For Pennington, who has gotten the ball for each of the two season openers and 25 starts in all under Mangini, including after a long, hot summer four-way QB derby in 2006, that's fine by him.
"All personnel decisions are made by one man and that's Coach Mangini," he said. "My approach to the game, my approach as a professional, has never changed and will never change. I feel very confident in my abilities to win — my track record proves that. And so the decision is left up to him, not me."
He's not worried about how it will turn out.
"When you're as competitive as I am, none of that stuff really matters," he said. "I understand how the league works, and what I have learned is that it is better to focus on the things you can control than to let the things you can't control be a distraction, because that's all they are.
"I've got plenty of distractions in front me when I'm dropping back to pass. I don't need anything else in my way," he added with a laugh.
QB Competition Beckons
Pennington is also ready to do battle for the third summer with the third-year man Clemens — in a way, the fight has already begun with the passing-flavored OTA practices that opened this week.
"We're friends, and I think we're both mature enough to have a good working relationship," he said, "compete against each other but stay away from vengeance or malice. I mean, really, there's no need for it. It's competition. It's not life or death."
But competition has always fed Pennington's fire. Even though the results weren't what he wanted or what they had been in the past (1-7 record in starts, five fourth-quarter interceptions in a four-game span), he wasn't backing down about how, all things considered, the season went.

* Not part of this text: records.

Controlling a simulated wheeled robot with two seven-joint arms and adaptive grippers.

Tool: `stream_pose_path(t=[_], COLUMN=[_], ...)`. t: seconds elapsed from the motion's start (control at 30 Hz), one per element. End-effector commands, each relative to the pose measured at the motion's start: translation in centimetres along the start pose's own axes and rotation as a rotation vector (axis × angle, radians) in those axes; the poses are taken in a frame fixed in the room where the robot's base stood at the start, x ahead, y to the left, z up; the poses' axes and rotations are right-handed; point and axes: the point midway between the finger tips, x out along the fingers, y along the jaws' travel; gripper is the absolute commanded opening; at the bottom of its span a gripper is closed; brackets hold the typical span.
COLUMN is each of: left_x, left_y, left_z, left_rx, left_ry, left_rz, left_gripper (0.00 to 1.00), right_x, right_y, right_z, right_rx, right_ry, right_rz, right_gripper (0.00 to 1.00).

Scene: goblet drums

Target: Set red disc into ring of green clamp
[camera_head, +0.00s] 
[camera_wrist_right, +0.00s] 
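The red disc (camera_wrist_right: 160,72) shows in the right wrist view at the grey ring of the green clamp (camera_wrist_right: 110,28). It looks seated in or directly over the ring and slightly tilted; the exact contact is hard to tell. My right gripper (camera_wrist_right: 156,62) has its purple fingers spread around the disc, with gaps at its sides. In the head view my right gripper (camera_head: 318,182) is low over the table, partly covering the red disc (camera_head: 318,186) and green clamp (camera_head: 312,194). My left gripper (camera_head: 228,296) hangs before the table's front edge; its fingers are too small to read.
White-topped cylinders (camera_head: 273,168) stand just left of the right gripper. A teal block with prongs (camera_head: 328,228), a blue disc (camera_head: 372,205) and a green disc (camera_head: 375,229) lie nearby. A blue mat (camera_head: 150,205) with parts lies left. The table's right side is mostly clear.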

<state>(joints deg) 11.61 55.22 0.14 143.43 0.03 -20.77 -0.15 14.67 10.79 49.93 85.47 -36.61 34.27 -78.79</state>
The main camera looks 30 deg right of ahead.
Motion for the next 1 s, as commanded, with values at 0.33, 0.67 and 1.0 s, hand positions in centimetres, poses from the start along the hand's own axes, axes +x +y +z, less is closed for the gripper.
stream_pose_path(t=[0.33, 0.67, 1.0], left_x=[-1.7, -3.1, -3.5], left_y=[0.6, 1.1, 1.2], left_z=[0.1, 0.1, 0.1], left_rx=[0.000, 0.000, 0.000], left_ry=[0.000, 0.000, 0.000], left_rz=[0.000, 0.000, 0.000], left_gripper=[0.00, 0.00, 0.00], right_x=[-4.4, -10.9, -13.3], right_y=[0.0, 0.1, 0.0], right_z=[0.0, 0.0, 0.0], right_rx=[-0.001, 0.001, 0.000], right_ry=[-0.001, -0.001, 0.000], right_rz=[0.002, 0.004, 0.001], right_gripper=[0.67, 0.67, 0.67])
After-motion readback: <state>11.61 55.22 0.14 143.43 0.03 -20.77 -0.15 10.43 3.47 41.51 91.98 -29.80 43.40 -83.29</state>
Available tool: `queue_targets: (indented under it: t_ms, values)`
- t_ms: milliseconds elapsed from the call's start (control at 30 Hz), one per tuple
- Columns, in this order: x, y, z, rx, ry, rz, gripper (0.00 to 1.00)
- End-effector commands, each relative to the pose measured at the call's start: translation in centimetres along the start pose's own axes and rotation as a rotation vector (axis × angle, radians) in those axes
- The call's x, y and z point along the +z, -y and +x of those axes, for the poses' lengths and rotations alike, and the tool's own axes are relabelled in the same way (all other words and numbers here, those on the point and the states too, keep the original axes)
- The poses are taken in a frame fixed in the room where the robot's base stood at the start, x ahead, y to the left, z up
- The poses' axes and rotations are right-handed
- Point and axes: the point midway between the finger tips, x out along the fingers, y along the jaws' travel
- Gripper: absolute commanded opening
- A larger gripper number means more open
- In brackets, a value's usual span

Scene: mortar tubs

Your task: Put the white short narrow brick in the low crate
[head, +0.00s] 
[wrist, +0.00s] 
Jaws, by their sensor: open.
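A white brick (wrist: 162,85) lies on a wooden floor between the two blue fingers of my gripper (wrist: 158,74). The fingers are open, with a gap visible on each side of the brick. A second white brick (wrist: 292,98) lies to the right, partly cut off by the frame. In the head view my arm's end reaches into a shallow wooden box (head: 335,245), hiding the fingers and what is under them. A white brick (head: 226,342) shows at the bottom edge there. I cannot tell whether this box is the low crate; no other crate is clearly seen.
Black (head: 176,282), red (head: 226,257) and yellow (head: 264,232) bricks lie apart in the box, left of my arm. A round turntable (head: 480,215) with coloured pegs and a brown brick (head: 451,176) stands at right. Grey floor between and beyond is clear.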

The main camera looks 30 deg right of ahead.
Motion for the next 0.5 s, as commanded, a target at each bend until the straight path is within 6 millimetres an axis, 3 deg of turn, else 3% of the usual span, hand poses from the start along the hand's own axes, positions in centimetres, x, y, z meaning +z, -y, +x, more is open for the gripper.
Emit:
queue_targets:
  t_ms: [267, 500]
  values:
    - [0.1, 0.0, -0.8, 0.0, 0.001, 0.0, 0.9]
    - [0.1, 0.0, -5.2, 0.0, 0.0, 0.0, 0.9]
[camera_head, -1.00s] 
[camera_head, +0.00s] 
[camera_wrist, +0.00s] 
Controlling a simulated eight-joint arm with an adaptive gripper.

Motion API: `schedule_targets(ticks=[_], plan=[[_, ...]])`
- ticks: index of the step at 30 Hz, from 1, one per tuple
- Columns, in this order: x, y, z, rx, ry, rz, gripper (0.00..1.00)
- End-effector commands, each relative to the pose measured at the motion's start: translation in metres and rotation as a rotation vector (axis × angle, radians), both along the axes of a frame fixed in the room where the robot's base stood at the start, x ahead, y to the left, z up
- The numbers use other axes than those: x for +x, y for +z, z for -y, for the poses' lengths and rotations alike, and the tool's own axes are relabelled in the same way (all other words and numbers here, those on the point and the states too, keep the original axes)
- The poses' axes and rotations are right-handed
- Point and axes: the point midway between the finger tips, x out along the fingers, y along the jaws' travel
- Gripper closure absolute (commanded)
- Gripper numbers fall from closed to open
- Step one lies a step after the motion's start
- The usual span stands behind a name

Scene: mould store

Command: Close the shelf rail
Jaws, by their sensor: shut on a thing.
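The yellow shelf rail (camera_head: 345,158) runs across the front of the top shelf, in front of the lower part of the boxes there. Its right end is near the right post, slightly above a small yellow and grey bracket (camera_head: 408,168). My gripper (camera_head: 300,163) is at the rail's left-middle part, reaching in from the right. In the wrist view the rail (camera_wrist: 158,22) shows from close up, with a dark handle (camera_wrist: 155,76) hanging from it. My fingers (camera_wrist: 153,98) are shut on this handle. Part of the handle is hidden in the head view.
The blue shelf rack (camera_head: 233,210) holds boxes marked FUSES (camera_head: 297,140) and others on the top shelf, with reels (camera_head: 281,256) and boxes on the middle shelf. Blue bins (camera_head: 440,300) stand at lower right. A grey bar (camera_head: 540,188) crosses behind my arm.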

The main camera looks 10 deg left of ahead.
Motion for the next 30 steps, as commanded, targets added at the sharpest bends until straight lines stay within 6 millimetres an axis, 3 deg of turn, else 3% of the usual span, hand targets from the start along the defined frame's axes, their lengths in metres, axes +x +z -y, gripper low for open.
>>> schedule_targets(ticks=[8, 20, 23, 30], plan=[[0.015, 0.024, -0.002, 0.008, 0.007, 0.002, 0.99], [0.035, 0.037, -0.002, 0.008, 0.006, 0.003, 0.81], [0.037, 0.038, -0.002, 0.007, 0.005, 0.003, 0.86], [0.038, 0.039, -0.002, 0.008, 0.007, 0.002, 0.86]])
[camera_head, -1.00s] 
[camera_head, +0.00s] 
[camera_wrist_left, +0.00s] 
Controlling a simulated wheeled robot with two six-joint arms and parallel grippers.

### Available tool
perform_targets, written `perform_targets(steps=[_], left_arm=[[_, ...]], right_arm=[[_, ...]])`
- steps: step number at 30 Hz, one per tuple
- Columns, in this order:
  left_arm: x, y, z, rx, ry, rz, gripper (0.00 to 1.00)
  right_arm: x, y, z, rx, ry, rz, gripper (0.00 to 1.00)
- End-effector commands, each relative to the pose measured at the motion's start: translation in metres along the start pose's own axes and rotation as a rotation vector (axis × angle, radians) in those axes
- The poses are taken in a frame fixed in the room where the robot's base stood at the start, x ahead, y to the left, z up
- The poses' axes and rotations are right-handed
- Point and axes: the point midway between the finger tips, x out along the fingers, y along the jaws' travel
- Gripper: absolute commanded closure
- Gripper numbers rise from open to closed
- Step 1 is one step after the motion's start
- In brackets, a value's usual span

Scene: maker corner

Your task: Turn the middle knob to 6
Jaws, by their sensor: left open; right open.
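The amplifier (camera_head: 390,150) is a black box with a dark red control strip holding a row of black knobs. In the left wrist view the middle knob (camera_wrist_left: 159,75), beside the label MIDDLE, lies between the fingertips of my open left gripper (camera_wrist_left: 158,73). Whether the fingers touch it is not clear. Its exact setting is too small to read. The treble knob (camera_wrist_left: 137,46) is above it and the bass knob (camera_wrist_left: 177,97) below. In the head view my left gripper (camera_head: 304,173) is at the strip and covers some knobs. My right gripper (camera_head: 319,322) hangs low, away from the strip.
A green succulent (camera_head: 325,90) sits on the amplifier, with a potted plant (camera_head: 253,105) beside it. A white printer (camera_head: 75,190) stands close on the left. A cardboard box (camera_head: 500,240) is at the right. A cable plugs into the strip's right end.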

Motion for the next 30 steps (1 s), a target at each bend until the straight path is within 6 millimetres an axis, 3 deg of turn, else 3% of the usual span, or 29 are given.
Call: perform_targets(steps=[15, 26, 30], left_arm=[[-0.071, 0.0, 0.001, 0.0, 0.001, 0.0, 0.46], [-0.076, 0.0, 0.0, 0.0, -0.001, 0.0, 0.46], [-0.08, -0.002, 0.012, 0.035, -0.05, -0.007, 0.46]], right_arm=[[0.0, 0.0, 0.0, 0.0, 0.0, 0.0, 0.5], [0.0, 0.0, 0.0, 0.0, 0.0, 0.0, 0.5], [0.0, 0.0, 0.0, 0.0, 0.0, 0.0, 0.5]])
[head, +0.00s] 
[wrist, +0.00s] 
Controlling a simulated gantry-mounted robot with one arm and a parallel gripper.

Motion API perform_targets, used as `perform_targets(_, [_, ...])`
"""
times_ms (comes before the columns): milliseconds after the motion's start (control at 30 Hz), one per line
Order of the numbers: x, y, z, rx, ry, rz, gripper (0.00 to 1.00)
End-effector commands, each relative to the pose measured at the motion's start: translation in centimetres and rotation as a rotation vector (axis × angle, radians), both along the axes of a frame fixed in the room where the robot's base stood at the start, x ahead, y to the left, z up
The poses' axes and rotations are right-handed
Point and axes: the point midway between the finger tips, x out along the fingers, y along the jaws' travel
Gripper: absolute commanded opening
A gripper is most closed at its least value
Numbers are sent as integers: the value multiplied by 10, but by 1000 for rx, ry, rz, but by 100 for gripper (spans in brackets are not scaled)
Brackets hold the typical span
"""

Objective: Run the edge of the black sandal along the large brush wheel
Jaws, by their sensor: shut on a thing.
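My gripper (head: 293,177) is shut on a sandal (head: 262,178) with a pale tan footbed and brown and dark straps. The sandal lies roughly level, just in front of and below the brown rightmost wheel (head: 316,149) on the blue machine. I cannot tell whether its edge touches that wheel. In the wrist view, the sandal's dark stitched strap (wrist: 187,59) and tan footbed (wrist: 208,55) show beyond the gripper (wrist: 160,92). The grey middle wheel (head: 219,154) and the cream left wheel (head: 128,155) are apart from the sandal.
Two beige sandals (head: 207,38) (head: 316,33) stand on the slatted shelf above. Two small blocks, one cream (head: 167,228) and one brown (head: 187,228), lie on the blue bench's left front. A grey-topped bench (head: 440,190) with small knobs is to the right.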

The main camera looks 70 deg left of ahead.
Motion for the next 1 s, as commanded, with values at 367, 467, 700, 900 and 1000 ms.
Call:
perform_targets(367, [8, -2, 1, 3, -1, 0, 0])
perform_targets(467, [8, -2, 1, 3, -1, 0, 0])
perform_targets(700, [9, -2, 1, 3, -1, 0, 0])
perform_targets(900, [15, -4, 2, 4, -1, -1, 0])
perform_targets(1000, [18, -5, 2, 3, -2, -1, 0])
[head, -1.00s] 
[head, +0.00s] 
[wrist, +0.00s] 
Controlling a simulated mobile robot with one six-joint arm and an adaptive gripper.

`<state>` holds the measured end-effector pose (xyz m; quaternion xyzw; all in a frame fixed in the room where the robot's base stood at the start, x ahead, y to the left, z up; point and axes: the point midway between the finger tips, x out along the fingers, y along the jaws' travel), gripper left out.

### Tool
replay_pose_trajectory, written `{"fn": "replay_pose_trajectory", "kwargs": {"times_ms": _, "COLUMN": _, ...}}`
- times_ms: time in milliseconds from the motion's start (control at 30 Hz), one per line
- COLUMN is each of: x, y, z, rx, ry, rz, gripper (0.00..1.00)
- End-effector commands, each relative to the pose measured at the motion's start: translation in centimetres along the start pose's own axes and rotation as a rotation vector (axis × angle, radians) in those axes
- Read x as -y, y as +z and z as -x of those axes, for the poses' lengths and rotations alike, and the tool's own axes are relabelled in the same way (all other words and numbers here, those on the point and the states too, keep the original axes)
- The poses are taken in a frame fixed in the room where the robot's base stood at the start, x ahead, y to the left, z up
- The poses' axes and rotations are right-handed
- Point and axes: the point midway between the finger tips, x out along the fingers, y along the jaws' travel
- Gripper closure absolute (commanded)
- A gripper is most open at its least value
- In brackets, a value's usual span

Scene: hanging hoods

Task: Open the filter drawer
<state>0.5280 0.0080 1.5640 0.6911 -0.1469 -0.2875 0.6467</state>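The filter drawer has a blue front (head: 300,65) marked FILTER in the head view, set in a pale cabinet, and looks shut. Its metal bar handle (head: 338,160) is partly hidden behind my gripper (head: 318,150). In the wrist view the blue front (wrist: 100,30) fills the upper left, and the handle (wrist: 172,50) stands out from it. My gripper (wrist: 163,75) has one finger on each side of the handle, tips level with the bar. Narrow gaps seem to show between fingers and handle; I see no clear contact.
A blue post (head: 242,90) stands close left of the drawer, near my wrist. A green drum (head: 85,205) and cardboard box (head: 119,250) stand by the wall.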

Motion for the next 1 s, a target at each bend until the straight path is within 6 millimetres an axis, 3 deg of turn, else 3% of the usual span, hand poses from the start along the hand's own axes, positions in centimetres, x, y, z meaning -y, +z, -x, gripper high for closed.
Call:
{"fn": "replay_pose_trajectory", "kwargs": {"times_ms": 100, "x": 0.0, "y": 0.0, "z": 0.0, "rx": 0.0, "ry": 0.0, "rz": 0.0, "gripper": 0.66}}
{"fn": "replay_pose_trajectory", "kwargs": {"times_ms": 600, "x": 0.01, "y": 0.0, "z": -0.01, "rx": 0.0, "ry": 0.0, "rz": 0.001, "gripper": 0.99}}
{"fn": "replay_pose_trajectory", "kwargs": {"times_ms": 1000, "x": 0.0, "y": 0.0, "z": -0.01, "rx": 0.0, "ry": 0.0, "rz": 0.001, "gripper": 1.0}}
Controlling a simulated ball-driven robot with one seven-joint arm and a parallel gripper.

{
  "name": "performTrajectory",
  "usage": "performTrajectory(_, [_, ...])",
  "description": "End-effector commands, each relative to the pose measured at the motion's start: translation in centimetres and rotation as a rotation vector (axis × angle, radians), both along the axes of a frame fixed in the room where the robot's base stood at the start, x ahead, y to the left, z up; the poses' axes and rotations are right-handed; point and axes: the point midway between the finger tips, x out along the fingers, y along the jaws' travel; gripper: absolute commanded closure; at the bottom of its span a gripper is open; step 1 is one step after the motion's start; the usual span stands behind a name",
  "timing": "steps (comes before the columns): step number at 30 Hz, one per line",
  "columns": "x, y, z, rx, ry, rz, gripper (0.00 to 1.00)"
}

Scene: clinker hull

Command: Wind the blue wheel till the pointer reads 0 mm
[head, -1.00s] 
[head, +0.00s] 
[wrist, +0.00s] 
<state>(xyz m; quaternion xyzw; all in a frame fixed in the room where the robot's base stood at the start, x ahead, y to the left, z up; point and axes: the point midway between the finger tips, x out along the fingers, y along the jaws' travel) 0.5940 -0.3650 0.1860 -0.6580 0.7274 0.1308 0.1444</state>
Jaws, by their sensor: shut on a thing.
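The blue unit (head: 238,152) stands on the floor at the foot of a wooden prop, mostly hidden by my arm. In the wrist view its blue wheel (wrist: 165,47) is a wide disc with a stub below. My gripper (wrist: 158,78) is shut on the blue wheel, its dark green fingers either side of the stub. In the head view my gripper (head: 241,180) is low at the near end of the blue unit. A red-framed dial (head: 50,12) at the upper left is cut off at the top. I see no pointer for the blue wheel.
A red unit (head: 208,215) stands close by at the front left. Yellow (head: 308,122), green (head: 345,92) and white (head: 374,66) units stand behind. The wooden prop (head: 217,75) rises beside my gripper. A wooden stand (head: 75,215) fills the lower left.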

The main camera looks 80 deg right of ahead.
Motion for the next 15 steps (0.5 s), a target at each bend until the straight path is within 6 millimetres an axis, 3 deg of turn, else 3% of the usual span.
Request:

"Personally, I have a lot to build on from last year because I played better last year than I did in '06," he stated. "I feel good about my progress as a quarterback, as a quarterback in this system. There's always mistakes you take a look at to become a more efficient and better quarterback. As a team, we can use the season certainly as a steppingstone into this year to see what other teams are doing to improve and how we must improve ourselves to be more competitive."
By some measures, Pennington did improve in coordinator Brian Schottenheimer's system — in passing accuracy (68.8 percent last season, 64.5 in 2006) and passer rating (86.1 to 82.6). But he's identified areas of concentration, and one he's already attacking in this new calendar year is his approach to physical conditioning under strength coach Sal Alosi.
"The off-season program is going fantastic for me," he said. "I started a plan in February, and it's going to be an 11-month plan to carry me through the season. This is a little different approach than I've had in the past. I'm actually doing things for the season right now to carry me through, to stay healthy, stay durable and be able to perform at a high level."
"Great Additions" Around Him
To do that, Pennington has become even more detail-oriented in his daily approach to his conditioning.
"You always hear players say they feel really good at the beginning of training camp, then by the end of the season they feel really bad," he said. "My goal is to feel as close to great as possible, knowing there will be some physical things that are just natural by going through a 17-week season, but really be detailed in my strategy to carry me through so that I'm feeling really good in December as well."
If the twosome were feeling less than great last Dec. 30, it's no wonder. Together they were sacked 53 times, tied with 2005 for the most sacks of Jets QBs since the 1989 signalcallers were dropped 62 times. And Pennington had his ankle injured in the opener and was sacked 26 times in his nine games, the most in a nine-game in-season span in his career.
For '08 the Jets QBs have a new set of protectors, including O-linemen Alan Faneca and Damien Woody, TE Bubba Franks and FB Tony Richardson, and Pennington is impressed.
"I feel like we as an organization did a fantastic job in free agency and brought in players to make us a better team on paper," he said. "And as far as in the off-season program, all of our new free agents and guys we have acquired have worked extremely hard, they're true professionals, and I think they'll be great additions to our team."
He even likes the draft, so much so that he said he called both first-round picks, TE Dustin Keller and LB Vernon Gholston, to welcome them aboard and offer them some veteran help in their transitions to the NFL if needed.
Even Gholston? What happened to that offense vs. defense mindset?
"Defensive players can be your best friends sometimes — especially guys who can affect the game with their pass rush. They create field position and put you in great situations to make plays," he said. "So I don't ever look at it as an offense or a defense thing. After training camp, it's one for all and all for one."
And by that time, more than three months hence, this musketeer with the 10 on his back plans to have made the strongest statement possible for returning to No. 1 on the Jets' QB depth chart.